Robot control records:
BEGIN
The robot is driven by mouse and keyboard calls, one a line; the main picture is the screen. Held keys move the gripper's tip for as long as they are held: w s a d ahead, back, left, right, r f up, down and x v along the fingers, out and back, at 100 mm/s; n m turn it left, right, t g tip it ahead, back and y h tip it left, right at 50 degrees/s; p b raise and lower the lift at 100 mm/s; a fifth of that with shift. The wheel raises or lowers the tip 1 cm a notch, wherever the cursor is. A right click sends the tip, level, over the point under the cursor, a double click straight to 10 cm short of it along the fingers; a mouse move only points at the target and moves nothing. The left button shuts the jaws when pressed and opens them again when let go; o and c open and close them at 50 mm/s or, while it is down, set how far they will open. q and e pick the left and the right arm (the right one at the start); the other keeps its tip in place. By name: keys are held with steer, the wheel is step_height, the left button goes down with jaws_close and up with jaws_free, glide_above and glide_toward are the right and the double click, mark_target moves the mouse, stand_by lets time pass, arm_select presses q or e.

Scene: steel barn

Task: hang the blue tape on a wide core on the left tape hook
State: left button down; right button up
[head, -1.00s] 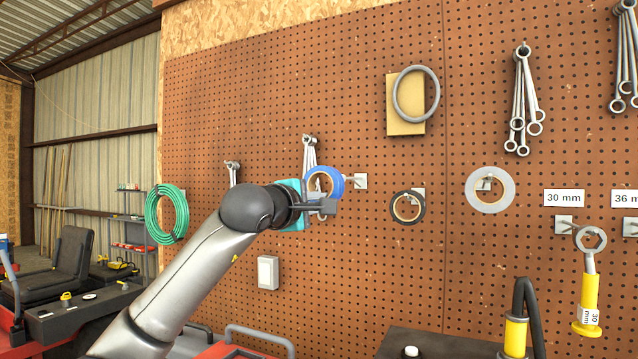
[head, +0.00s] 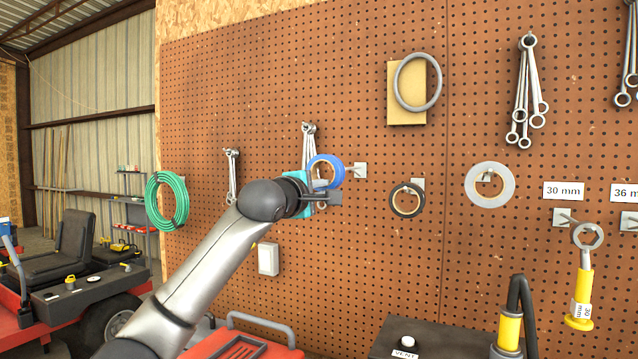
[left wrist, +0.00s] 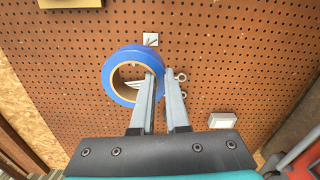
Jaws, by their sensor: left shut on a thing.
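The blue tape on a wide core (head: 338,173) is held upright in front of the pegboard, just left of the left tape hook (head: 360,170) in the head view. My left gripper (head: 334,196) is shut on the tape's ring at its lower side. In the left wrist view, the tape (left wrist: 112,82) sits at the left finger, with its open core visible. The fingers (left wrist: 165,78) stand close together, and the hook (left wrist: 151,39) shows just above the tape. The tape appears apart from the hook. My right gripper is not in view.
A black tape roll (head: 394,203) and a grey tape roll (head: 476,190) hang to the right. Wrenches (head: 308,145) hang behind the tape. A green hose coil (head: 153,205) is at the left. A white box (head: 268,259) is mounted below.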

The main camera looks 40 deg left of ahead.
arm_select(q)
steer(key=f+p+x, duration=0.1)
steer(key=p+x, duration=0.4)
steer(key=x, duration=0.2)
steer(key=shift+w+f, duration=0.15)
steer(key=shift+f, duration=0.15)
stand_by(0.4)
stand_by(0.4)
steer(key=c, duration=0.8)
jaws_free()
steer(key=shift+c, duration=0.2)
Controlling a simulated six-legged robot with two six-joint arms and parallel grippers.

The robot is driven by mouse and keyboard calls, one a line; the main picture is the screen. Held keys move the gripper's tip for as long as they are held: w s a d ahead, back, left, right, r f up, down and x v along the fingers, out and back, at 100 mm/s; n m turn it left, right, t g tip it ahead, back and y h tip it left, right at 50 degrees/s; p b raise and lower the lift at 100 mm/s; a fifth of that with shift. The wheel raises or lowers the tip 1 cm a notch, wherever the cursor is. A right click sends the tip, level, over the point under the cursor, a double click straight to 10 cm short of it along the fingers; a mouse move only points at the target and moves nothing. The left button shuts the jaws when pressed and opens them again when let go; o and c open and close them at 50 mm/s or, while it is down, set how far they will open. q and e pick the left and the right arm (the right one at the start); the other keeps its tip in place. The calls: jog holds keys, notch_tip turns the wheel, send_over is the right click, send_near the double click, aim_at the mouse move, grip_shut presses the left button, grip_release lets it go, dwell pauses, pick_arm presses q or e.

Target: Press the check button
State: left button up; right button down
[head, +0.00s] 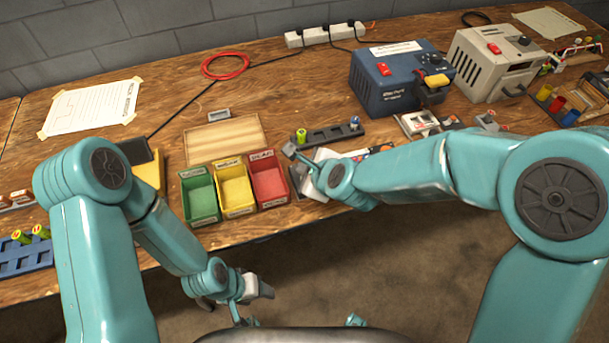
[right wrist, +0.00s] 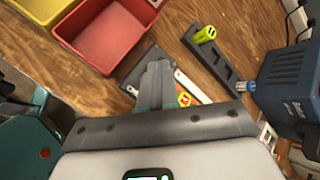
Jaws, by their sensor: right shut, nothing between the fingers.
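My right gripper (head: 291,150) is shut and empty, just right of the red bin. Its closed grey fingers also show in the right wrist view (right wrist: 156,80), over a dark grey device (right wrist: 137,68) on the bench. I cannot make out the check button; the fingers and wrist hide part of this device. Whether the fingertips touch it, I cannot tell. My left gripper (head: 262,287) hangs low in front of the bench, over the floor, and its jaws are unclear.
Green (head: 201,203), yellow (head: 236,195) and red (head: 269,187) bins stand left of the right gripper. A dark rack (head: 328,138) holds a green battery (head: 301,135) and a blue-topped cell (head: 354,123). A blue charger (head: 375,92) and a beige unit (head: 490,65) stand behind.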

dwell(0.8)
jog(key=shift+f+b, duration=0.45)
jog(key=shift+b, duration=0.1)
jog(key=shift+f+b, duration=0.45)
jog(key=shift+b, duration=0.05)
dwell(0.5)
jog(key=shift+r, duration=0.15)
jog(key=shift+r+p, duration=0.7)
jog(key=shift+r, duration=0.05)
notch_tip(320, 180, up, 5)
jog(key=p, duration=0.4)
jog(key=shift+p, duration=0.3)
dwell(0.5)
END
SHORT PROBLEM: From the line with "Scene: steel barn" to the line with "[left wrist, +0.00s]", set down those lines word for word and only those, counting both ends. Pictures stay out of the copy.

RESULT BELOW:
Scene: steel barn

Task: hang the blue tape on a wide core on the left tape hook
State: left button down; right button up
[head, -1.00s] 
[head, +0.00s] 
[left wrist, +0.00s] 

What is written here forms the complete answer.